In order to cope with the difficulties and maximize the returns to our shareholders, the Group will continue to strengthen ties with our key customers by providing more value-added services and product categories to expand the existing business, to remain cautious on cost and implement effective cost control measures, to continue expanding different markets to mitigate the political risks and widen vendor base to address customers’ needs, and to explore new customers and new business platform and opportunities.

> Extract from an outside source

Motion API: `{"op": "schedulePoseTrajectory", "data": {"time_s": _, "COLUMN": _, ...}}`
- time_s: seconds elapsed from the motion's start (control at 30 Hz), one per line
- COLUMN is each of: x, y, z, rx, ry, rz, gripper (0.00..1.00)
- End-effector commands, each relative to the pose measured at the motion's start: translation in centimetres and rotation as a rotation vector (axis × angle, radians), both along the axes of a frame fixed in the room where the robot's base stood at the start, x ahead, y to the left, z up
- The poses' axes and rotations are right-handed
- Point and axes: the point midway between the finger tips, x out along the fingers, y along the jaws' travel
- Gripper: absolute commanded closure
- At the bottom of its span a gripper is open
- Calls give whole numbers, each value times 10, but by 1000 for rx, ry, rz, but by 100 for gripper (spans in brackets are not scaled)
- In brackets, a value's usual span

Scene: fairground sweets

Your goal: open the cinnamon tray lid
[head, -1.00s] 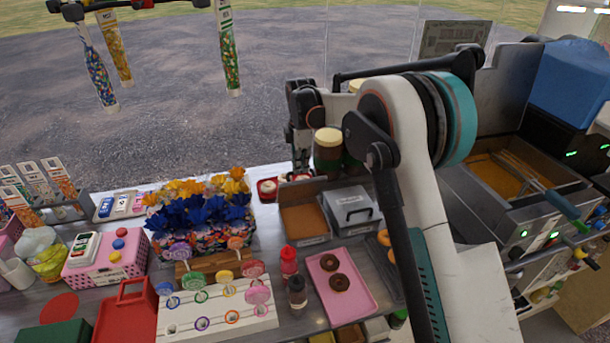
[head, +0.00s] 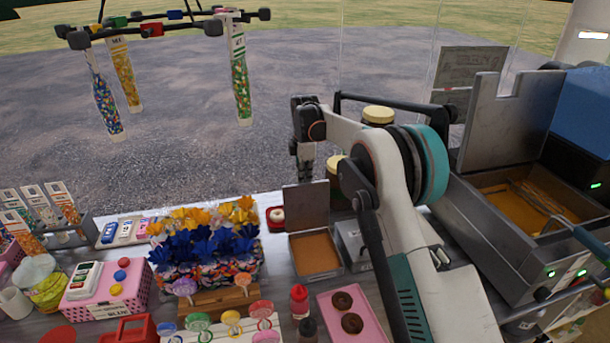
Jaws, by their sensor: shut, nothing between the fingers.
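A metal tray of orange-brown powder (head: 315,257) stands uncovered on the counter; it looks like the cinnamon tray, but its label is too small to read. A grey lid panel (head: 307,208) stands upright along its back edge. A second metal tray (head: 347,240) to its right has its lid down, with a handle on top; my arm partly hides it. My gripper (head: 304,180) points down just behind the top of the upright lid. It is shut and empty; whether it touches the lid cannot be told.
Blue and yellow paper flowers (head: 205,240) stand left of the trays. A red bottle (head: 299,300) and a pink tray with doughnuts (head: 355,318) are in front. A fryer (head: 530,220) is at right. Jars (head: 378,116) stand behind my arm.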

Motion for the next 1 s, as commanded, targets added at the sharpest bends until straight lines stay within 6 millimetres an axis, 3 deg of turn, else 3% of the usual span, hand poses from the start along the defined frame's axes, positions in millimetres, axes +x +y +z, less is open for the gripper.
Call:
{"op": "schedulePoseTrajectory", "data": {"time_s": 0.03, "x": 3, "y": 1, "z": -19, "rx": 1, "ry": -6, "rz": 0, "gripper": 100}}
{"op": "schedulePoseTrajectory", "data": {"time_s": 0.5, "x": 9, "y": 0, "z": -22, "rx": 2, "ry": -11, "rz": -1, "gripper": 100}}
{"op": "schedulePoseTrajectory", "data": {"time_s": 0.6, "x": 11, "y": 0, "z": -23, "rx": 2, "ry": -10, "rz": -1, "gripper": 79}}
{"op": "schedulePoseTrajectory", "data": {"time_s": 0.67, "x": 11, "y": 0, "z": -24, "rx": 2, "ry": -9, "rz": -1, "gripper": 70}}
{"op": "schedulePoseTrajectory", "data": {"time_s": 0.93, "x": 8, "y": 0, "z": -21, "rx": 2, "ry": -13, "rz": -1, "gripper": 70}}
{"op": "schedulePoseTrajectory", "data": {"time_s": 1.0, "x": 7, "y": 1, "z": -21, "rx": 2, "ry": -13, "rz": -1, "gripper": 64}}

During the reporting period and as at the date of this news release, due to the non-performance of the investment management and advisory related services PRC company in which the Company invested (“Investment”), and the change in the business environment and strategy of the Company, the Company has since disposed of the Investment, and also terminated a proposed acquisition of a licensed corporation licensed by the Securities and Futures Commission respectively.

Concurrently with the foregoing, the Group has continued to explore new income streams. On 7 December 2016, the Company granted a loan to the owner of a company engaged in supplying goods from outside Mainland China to customer(s) in Mainland China, secured against the shares and business of that company. The loan is expected to generate stable income for the Group.

Going forward, the Group will continue to explore other potential investment opportunities to further develop its business, bringing a long-term and stable income, aiming to bring a greater return to our shareholders.